Journalism is going through immense change now. There have always been rich people who in the Western world founded newspapers, magazines and periodicals, then started radio and television stations. Now you have a shrinking mainstream media. The money in media is on entertaining people rather than informing. Fifteen years ago I was assailed by a lot of people better at computers than I am, and they said: ‘The blogger is doing away with the reporter.’ And I said: ‘Do you make a living out of it?’ And every one of them did it on the side.

When you get the internet trumpeting that it will be all citizen journalists, what you’ll get will be a mob – and among that mob you’ll find the unintelligent, the malicious, and those denying or rubbishing what actually happened. And we’re now in a really difficult position, where the powerful interests are doing their own version of the voice of the mob.

Web slingers

But I’m always cheered when I realise that large amounts of people are beginning to wonder what we’re going to do about it. If someone threatened me in a newspaper they could be done for threatening behaviour. How is it that you can disseminate dreadful threats on the internet and people go: ‘Well, it’s just a machine.’

I also notice a decline in the way TV uses images. If we were somewhere like Sarajevo and there was an explosion, we made sure we showed the viewer that it was a big city, and gave a sense of scale. You didn’t give the impression that the entire place was exploding with shells every 15 yards.

Seeing stars

Now I live in a lovely village, with the most fabulous night-time view of the Milky Way. The other day I walked out and stood in the middle of the road. I wonder if people realise how good it is to be able to do that at two in the morning and find that nobody attacks you, takes a pot shot at you, or arrests you.
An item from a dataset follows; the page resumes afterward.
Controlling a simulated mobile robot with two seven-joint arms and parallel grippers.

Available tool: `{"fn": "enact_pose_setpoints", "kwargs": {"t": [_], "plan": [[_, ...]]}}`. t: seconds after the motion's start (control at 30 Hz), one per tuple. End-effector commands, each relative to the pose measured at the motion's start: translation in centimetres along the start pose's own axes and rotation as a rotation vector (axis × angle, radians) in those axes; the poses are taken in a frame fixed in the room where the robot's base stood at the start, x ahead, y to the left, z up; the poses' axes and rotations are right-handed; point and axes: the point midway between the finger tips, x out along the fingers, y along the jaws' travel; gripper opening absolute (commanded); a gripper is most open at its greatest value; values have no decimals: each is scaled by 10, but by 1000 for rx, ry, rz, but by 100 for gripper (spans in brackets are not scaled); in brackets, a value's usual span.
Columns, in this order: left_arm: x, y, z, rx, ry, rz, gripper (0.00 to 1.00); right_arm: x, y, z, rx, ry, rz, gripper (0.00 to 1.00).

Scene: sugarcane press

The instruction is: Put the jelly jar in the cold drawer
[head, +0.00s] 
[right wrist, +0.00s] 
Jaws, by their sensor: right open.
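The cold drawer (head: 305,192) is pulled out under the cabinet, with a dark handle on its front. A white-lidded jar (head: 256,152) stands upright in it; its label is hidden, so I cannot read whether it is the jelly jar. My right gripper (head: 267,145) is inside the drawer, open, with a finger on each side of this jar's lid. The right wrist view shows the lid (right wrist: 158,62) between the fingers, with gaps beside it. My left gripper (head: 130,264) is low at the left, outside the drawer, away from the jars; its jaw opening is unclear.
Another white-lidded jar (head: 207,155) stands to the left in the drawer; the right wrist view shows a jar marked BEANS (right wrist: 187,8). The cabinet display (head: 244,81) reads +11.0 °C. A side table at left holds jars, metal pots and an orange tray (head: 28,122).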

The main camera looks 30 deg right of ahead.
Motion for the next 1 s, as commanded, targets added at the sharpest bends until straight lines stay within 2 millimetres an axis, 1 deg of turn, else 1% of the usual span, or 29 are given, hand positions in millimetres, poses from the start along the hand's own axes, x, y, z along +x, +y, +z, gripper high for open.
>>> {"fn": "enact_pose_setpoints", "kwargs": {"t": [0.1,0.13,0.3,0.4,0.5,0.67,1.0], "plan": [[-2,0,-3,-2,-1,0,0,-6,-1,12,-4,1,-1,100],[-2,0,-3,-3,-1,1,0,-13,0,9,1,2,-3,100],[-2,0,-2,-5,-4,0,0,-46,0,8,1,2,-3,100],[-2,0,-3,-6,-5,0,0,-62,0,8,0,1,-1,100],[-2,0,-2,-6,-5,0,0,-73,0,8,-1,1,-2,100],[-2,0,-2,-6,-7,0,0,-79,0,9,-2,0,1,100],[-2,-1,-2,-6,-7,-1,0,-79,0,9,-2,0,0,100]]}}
There’s a great deal to be said for living a life which isn’t interrupted by those things.

We live, as the Chinese say, in interesting times. It should be a marvellous time to be a journalist. There is so much to be done: our societies are visibly unequal; there are extraordinary numbers of wrongs to be righted; there are fascinating places to go. What a wonderful time to be a journalist – to go and answer questions, questions, questions.